One of the most important elements in DBOM deployments is continuity of corporate interest by the private partners. The consequences of investment decisions made within the allowable design/build criteria regarding design or construction judgments must be carried through to the operation. A flaw in DBOM potentially arises where the design/build lead firm exits the private partnership, thereby leaving the operations and maintenance group to somehow muddle through what may be less-than-optimal configurations or quality of work.

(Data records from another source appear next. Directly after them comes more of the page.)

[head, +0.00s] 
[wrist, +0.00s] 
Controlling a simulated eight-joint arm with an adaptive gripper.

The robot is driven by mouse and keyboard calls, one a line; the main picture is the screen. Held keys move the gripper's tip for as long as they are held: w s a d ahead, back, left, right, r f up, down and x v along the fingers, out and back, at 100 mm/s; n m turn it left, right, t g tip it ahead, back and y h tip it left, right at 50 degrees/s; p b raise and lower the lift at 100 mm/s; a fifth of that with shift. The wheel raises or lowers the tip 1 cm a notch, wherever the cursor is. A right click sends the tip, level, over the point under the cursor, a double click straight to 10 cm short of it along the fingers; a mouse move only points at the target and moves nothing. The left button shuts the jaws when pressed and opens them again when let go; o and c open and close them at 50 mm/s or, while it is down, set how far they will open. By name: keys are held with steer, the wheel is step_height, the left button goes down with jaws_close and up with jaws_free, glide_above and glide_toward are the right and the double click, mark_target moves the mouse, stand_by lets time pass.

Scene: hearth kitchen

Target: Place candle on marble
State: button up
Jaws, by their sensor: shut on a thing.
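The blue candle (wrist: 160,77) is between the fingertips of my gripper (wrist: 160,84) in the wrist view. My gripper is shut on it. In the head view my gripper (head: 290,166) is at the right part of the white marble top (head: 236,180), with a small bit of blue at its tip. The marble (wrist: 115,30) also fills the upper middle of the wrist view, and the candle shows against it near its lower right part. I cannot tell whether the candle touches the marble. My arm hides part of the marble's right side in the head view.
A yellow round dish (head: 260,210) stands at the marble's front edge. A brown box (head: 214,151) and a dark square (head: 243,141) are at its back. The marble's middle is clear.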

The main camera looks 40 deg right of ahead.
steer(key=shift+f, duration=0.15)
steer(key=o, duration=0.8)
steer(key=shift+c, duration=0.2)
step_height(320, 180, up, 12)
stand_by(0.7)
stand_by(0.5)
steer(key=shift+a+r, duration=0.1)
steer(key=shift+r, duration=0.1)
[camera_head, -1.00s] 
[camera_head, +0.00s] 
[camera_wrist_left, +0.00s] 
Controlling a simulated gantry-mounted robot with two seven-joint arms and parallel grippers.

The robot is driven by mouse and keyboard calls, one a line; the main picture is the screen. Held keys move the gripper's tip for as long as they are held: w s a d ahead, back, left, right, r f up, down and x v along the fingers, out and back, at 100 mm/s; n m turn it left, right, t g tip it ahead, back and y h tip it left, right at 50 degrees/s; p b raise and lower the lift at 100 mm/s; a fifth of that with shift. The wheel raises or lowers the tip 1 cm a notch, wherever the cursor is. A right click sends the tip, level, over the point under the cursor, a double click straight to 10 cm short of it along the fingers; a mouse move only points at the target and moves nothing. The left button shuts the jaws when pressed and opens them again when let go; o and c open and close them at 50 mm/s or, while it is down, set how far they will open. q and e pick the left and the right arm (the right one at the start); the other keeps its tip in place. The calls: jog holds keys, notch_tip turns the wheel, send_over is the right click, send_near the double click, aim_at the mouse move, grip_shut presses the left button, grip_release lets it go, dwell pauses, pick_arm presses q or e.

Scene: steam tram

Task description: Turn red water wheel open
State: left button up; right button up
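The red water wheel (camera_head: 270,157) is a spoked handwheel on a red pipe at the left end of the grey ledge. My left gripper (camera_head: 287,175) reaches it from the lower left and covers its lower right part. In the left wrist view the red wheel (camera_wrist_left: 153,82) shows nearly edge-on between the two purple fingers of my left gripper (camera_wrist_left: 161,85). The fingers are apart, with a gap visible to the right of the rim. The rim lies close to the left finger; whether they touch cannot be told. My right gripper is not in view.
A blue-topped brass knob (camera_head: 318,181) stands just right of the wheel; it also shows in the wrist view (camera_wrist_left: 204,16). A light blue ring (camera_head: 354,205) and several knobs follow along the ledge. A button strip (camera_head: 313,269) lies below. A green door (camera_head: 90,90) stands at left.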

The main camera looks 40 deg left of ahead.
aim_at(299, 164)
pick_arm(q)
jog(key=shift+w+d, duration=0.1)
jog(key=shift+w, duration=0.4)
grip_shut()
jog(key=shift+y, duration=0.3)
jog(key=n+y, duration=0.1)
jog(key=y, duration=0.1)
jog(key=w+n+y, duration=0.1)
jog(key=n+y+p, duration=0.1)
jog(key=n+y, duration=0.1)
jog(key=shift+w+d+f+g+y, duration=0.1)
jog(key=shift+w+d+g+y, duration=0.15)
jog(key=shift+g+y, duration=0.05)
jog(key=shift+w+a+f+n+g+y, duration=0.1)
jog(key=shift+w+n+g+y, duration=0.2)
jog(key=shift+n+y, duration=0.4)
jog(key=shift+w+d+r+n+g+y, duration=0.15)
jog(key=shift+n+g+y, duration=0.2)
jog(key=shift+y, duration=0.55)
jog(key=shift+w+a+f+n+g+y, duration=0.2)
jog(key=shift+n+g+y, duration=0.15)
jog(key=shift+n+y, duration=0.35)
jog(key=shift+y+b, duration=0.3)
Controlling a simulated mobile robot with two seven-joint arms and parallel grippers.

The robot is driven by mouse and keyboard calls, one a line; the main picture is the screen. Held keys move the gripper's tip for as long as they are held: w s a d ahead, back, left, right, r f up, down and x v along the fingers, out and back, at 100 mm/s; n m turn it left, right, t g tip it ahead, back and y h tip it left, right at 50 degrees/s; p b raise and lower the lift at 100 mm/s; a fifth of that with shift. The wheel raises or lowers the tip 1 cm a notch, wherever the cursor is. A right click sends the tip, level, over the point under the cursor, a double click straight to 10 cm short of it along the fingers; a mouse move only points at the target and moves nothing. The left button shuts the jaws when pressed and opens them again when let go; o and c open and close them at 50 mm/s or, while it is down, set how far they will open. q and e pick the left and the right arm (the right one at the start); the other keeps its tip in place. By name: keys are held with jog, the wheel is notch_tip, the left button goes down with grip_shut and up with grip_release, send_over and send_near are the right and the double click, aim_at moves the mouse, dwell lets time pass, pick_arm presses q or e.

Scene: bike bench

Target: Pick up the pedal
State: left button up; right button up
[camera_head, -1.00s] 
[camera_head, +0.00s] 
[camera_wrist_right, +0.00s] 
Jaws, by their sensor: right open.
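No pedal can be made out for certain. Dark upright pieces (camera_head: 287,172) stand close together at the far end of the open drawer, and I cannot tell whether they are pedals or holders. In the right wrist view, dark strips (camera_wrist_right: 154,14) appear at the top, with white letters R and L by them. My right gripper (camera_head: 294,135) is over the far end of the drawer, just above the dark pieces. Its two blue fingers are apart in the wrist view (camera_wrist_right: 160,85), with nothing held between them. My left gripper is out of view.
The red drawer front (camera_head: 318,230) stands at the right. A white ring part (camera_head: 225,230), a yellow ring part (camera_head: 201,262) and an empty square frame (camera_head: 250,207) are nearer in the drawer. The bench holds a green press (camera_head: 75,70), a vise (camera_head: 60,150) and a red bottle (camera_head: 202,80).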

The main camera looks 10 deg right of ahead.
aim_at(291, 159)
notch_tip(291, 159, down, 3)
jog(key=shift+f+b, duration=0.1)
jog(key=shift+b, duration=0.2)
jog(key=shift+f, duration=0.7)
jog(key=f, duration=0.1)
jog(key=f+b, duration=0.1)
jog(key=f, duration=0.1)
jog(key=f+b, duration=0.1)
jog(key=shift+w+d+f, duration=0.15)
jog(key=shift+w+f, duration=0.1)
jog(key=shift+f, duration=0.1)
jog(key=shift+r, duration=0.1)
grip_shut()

oasis mapxOn HBLR, even with the transition from lead partner Raytheon to Washington Group and ultimately to AECOM, the corporate interest, key personnel and the roles of the private partners have remained as they were at opening. Likewise, the customer (and owner), NJ Transit, continues to recognize the importance of working in partnership to deliver the highest quality of rail service. Importantly, working within the tight budget constraints facing the State of New Jersey, both parties have worked to find creative means of incrementally extending or otherwise enhancing the system, including the most recent extension to 8th Street in Bayonne. John Squitieri, NJT Assistant General Manager of Light Rail, notes that of all the modes, light rail consistently ranks highest on that agency’s Customer Service Index.

The original DBOM was innovative in a number of ways. The Safety Certification, which is required by FTA of all new transit systems, was not signed by NJ Transit. Rather, it was executed by officials of Raytheon and Kinkisharyo and subsequently endorsed by NJ Transit. Likewise, a major routing change requested by the City of Hoboken in 1999, one that resulted in the three-way, elevated junction known as DEKALB, was jointly designed and implemented by both the public and private partners.

Also noteworthy was the original commissioning and start-up process (the “Rainbow Plan”) which now serves as an industry benchmark. Also, as part of the initial DBOM, which exceeded $1.5 billion in 1998 dollars, TFCR also built and equipped a one-mile extension and new vehicle base facility, and supplied some 20 HBLR-type LRVs to complete the evolution of the Newark City Subway system from a “streetcar in a subway” to modern LRT, Newark Light Rail.

The Operating Doctrine of HBLR reflects that of a high performance, electrified commuter railroad. It is noteworthy that the Bayonne Line was originally the main line of the Central Railroad of New Jersey, and the Weehawken Line originally operated as Conrail’s West Shore main to Selkirk, N.Y. Keeping with railroad practice, an employee timetable is issued and employees are required to qualify on summary physical characteristics. The signal system is cab/no-wayside with ATC and positive stop. The system provides for a theoretical clear capacity of 30 TPH (trains per hour) except at DEKALB, and a practical capacity of 20 TPH.

Although the FRA does not exercise regulatory jurisdiction, track and signals are inspected and maintained in conformance with Federal Standards. Phil Maccioli, President of TFCR, observes, “Though the light rail industry is not regulated by the FRA, as a best practice, NJT and TFCR conform to these standards. All track and signal systems are maintained and inspected to FRA standards. This provides our customers a higher standard of safety and reliability in their daily commutes.”

Also consistent with commuter rail, zone expresses such as the Bayonne Flyer are operated, and left-handed running is routinely employed.

As with all transportation systems, HBLR is strongly tied to redevelopment and economic growth. With the resurgence of the Jersey City waterfront (now sometimes referred to as the Gold Coast), ridership continues to grow. It now stands at more than 50,000 each weekday.

What of the future of this privately operated LRT? As growth continues a number of extensions remain in discussion, albeit informally. Ultimately, perhaps when the funding situation improves, the line will reach Bergen County. In anticipation of a northern extension, a section of triple-track main line—Three Roads—was constructed on the Weehawken Line to allow overtakes by Bergen County expresses. The overtake track is configured with No. 20 crossovers, allowing 45 mph diverging speeds.

For the near term, however, peak capacity on the core system is a challenge. To address this, NJT and TFCR have recently completed in-service testing of an expanded LRV, adding two additional sections to create a five-unit vehicle. Rebuilding of a portion of the fleet into “fives” will allow peak-hour operation of rush-hour consists of a five-unit and original three-unit, resulting in vastly more capacity.

Regardless of the challenges, 16 years of innovation, growth and successful safe operation give witness to the ability of this public/private team in New Jersey to continue to move forward.